--- Begin ---
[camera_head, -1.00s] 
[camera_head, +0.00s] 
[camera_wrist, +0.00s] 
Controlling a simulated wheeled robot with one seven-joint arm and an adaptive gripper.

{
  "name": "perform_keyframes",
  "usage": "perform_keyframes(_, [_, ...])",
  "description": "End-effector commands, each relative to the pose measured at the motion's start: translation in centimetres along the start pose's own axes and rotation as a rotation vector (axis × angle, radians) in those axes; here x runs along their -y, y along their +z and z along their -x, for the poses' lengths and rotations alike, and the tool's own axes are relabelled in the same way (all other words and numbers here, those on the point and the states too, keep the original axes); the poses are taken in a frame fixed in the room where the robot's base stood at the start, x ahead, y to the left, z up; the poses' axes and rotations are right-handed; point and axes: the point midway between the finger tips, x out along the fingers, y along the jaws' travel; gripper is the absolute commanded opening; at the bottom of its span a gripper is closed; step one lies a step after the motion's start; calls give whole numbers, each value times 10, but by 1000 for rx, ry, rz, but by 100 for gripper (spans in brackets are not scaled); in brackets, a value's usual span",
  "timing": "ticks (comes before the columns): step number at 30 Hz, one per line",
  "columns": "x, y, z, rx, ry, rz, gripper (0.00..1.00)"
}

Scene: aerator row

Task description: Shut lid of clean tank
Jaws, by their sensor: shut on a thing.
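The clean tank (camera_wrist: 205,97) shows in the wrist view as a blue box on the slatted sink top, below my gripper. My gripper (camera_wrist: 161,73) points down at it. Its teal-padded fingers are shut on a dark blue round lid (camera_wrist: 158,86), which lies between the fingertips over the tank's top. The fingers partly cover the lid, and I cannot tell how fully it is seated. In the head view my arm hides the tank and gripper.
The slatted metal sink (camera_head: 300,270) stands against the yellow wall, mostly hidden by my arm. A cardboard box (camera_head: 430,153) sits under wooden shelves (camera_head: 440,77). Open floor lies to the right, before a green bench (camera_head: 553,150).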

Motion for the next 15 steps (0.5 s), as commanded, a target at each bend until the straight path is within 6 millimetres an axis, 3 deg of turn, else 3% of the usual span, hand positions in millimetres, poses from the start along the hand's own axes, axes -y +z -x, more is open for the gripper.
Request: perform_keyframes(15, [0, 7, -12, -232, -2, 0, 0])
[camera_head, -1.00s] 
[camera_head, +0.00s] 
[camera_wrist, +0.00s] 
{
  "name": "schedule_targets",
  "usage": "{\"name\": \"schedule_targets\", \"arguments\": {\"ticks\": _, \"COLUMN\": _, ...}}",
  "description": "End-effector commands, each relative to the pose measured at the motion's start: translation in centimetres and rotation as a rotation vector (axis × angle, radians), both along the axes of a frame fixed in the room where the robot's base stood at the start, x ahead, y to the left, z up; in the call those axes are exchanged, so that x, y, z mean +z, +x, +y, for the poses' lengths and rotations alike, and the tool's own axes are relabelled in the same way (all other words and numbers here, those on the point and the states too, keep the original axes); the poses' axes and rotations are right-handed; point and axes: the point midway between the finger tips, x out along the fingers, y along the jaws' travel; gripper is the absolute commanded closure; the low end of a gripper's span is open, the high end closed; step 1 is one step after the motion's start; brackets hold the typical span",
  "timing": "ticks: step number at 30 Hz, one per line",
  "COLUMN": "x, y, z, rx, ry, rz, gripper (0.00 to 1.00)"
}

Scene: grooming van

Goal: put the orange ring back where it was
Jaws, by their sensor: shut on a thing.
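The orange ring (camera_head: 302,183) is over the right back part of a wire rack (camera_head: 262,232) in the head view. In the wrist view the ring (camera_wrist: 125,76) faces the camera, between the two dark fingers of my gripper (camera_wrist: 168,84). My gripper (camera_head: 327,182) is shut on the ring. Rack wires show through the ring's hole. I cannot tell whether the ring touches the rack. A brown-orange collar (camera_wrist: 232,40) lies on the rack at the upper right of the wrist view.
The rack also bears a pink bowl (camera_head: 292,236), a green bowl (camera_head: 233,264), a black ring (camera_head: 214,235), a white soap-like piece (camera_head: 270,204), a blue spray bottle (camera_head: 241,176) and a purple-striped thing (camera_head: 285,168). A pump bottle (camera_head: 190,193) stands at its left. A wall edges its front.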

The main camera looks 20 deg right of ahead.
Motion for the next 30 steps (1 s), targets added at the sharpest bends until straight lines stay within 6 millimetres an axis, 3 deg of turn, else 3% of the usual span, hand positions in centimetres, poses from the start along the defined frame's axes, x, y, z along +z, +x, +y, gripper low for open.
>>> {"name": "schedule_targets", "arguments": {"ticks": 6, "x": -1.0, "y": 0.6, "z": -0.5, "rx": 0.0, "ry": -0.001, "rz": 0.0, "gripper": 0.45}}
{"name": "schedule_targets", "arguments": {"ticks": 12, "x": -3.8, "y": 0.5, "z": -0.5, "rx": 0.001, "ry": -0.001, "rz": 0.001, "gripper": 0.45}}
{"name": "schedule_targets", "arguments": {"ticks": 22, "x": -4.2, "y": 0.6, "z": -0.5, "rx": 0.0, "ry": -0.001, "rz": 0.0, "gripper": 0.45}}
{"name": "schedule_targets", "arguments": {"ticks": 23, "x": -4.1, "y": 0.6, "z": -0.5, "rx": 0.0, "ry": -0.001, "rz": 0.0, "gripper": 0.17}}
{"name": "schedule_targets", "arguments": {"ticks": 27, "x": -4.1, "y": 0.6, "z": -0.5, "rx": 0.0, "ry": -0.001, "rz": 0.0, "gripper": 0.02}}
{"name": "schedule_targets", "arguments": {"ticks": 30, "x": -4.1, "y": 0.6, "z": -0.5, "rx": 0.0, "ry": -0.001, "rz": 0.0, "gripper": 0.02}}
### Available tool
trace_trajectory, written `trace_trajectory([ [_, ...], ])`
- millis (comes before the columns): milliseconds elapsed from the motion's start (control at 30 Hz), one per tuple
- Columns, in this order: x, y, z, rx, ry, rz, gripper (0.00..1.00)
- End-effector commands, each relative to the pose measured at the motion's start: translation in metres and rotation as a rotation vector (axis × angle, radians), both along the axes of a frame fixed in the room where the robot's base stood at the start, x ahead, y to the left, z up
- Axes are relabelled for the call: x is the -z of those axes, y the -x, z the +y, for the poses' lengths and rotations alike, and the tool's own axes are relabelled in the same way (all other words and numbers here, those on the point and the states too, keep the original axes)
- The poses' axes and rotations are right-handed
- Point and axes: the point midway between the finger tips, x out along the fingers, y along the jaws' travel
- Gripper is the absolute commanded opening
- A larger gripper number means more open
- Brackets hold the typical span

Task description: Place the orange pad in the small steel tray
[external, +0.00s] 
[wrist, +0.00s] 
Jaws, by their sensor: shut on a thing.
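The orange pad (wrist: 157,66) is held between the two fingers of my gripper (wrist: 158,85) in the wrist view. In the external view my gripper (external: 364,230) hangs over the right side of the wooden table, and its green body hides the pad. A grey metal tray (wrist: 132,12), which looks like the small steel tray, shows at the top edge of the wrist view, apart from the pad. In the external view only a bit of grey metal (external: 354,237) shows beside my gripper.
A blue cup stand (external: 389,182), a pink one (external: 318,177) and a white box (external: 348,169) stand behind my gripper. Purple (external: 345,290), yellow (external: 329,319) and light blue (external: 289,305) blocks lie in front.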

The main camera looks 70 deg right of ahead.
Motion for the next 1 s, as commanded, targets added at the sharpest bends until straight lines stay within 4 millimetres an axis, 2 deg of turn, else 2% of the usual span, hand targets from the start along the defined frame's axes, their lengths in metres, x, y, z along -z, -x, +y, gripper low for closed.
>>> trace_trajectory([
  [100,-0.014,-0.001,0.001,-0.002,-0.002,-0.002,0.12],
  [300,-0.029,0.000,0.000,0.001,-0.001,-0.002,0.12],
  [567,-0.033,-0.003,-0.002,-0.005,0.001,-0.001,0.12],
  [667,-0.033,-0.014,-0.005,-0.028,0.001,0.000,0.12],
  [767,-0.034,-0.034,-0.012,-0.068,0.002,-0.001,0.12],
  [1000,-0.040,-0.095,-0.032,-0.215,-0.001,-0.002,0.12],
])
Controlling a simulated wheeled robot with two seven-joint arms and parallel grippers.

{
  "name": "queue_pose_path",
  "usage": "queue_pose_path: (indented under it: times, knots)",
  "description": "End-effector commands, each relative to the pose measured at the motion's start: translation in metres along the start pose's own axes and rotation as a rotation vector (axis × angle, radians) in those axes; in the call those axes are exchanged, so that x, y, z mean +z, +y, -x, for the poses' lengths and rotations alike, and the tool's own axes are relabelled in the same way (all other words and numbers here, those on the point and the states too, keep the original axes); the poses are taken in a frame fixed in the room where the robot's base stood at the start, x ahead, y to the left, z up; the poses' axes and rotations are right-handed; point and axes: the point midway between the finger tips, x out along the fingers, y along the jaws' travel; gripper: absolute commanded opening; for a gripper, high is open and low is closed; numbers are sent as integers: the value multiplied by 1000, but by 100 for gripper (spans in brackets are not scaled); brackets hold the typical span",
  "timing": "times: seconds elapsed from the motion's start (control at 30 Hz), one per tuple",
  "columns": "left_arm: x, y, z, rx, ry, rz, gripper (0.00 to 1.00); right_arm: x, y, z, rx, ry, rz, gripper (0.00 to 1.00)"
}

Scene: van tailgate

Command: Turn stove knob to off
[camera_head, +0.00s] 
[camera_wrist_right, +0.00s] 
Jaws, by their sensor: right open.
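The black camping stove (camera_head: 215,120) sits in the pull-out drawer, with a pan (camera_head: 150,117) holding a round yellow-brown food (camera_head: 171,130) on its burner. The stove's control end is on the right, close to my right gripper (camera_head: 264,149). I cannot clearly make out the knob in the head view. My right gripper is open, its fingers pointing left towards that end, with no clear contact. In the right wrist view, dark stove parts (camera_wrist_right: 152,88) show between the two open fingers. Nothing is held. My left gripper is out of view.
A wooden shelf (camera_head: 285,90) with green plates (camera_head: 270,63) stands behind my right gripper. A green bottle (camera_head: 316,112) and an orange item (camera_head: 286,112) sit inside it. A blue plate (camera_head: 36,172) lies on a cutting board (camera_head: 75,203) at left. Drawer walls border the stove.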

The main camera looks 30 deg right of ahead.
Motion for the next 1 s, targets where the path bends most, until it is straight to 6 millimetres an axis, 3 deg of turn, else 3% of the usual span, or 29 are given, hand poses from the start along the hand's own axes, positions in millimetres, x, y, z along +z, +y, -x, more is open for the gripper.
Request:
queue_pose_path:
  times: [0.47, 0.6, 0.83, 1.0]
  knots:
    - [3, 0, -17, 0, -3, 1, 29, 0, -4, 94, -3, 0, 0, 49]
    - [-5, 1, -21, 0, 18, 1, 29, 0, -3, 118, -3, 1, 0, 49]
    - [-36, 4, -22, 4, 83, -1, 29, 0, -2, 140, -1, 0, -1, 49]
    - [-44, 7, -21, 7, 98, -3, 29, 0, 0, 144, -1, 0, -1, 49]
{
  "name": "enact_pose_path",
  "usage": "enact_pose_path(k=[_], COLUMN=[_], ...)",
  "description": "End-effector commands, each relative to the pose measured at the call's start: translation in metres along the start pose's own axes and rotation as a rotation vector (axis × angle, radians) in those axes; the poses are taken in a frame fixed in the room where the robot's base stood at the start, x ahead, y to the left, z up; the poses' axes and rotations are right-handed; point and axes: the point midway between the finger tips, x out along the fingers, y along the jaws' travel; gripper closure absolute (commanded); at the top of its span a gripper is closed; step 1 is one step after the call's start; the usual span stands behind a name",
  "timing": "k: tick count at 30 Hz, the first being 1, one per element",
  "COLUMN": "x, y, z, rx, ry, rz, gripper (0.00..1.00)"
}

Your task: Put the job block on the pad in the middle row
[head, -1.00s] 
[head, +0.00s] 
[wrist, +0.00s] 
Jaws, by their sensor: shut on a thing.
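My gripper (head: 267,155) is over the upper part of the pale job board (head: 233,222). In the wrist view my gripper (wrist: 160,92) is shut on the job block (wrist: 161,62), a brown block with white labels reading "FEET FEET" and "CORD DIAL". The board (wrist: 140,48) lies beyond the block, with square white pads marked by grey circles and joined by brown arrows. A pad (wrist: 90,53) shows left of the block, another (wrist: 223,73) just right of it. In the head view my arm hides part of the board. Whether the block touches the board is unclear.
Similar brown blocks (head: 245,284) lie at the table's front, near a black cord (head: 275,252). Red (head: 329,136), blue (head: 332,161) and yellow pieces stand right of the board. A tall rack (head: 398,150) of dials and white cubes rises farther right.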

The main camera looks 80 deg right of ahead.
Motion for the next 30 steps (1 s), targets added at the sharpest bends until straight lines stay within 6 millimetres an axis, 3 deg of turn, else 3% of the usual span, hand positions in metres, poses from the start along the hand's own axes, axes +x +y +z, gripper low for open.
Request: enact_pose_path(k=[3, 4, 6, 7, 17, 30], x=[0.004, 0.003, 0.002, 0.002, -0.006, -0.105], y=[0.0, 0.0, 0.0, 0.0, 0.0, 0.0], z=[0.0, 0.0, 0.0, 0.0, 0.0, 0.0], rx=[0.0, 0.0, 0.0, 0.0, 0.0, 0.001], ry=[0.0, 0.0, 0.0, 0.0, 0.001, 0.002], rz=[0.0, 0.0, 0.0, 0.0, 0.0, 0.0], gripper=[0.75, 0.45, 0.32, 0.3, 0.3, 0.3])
--- End ---
## Given request
Copy out every line of the data that includes "main".

## Correct output
The main camera looks 20 deg right of ahead.
The main camera looks 70 deg right of ahead.
The main camera looks 30 deg right of ahead.
The main camera looks 80 deg right of ahead.

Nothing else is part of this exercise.